====== Material supplied ======

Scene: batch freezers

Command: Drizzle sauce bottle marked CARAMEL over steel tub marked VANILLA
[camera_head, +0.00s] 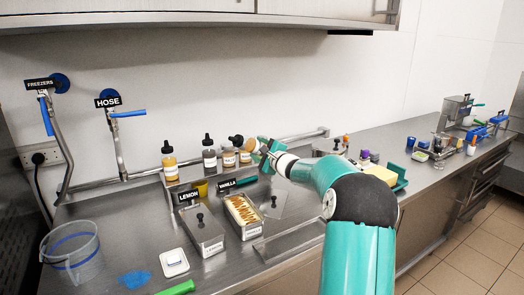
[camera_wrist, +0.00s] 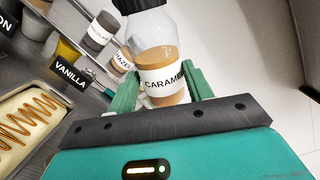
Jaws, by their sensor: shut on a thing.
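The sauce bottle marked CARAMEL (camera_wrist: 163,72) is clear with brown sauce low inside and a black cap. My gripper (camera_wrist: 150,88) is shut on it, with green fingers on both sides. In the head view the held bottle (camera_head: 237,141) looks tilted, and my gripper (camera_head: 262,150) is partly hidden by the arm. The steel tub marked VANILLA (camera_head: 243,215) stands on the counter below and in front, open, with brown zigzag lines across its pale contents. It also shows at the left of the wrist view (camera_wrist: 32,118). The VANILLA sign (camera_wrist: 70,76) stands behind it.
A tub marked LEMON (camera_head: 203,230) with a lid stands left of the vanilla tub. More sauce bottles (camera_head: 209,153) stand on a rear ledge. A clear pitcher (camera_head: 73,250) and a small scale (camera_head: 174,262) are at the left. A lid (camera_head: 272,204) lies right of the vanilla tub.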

======
====== Material supplied ======

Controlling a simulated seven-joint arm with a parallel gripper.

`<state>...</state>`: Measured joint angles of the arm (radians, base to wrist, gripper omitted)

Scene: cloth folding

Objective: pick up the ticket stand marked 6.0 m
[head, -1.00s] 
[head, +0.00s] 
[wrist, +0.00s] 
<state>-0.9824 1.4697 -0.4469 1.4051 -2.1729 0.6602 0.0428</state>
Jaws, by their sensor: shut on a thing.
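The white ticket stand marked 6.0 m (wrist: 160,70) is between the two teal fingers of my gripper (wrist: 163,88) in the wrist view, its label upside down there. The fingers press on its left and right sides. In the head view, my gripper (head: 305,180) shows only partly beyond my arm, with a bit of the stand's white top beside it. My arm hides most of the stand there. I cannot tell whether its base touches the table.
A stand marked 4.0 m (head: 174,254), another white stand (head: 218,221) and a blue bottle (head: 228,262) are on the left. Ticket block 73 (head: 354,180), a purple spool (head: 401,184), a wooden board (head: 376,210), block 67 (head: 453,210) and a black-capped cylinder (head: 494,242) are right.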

======
====== Material supplied ======

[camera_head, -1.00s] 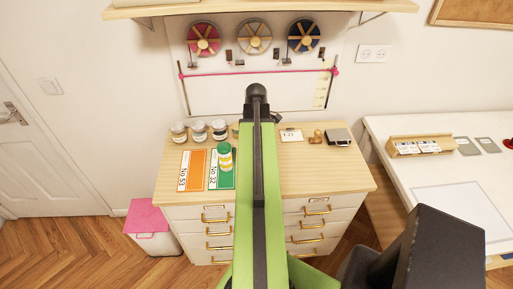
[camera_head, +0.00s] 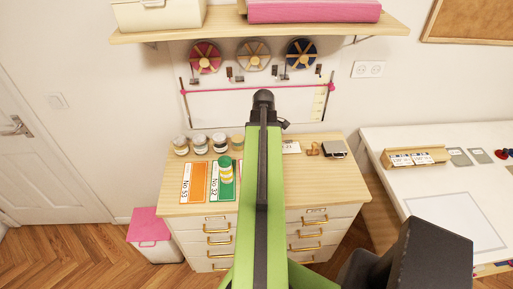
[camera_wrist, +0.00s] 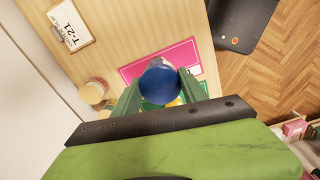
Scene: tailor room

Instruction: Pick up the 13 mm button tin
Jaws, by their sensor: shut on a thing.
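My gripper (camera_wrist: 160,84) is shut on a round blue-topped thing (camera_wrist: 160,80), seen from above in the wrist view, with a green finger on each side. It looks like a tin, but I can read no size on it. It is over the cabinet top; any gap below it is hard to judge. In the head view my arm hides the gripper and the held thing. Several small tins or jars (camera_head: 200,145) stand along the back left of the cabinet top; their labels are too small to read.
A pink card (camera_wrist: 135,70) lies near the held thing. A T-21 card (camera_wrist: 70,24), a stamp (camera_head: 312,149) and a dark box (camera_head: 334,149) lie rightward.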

======

▸ **Exercise aim**: Which lines hold the word "Scene"? Show each one.

▸ **Result**:
Scene: batch freezers
Scene: cloth folding
Scene: tailor room

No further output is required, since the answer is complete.